Bean wrote:
Hi,
Hello. I was looking into nested partitions issue and propose to unify grub_partition
and grub_disk. In this case when a code calls grub_disk_read with a >grub_disk_t
which represents a partition it will correct the offset and call grub_disk_read with
underlying partition or disk. In this way not only nested partitions >become
natural but also conceptually similar fields of total_sectors and len become unified.
As it's an important design change I send this e-mail before coding it
Actually, this is already how it works. grub_disk has a partition
pointer, which indicate if it is partition or disk, and
grub_disk_adjust_range adjust the offset for partition.
My suggestion is, always treats grub_disk as a partition, and use the
offset. For the root partition, offset is 0 so we get the whole disk.

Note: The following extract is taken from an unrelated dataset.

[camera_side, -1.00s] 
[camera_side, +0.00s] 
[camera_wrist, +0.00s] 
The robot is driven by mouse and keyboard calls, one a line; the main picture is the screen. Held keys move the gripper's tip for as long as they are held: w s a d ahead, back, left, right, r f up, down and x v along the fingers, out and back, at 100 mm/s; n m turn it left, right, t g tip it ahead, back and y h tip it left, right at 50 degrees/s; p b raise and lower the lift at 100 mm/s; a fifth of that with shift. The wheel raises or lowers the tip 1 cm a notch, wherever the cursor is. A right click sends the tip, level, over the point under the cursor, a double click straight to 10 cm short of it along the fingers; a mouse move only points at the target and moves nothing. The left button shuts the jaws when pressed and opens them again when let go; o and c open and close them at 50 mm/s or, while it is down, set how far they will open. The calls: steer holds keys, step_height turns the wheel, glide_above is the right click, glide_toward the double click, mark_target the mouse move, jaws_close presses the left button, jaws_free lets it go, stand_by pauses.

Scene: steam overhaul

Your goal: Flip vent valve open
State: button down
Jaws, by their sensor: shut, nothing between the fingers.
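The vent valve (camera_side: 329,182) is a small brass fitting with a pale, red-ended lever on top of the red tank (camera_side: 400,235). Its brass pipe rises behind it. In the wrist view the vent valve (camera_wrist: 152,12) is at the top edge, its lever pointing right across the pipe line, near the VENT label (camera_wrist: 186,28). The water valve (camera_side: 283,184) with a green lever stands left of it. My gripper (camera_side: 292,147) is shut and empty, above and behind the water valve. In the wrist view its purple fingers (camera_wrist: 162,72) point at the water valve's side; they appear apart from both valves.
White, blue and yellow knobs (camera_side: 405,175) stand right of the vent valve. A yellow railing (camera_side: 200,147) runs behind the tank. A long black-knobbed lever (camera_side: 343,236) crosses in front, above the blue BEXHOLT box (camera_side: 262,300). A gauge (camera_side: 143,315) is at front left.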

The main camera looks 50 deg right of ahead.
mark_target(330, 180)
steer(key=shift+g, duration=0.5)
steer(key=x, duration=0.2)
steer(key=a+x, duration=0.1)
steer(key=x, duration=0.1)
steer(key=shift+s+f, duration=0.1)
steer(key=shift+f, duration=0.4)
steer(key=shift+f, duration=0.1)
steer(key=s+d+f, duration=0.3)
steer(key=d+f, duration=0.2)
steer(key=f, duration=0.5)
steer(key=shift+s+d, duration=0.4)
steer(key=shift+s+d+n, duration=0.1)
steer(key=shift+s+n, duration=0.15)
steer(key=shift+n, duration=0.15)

The problem with such a design is that the partition code would always
have to add parent partition offset to the start of subpartitions. It's
something that I would like to hide from partition code mainly because
people don't usually care if their code works well in nested partition
environments and its cleaner if partition code doesn't need to not
whether it divides a disk or subdivides a partition. In my proposition
at each step I call a function which naturally resolves the current
level of indirection. E.g. if we have sun partition in fdisk partition
on biosdisk I call:
1) device->partition->probe it gives the offset
2) device->parent->partition->probe it gives the second offset
3) device->parent->parent->dev->read
As you see at every step I just resolve a level of indirection
This flag could be useful sometimes. For example, in raid devices, the
first disk may contain partition table, but we shouldn't use it.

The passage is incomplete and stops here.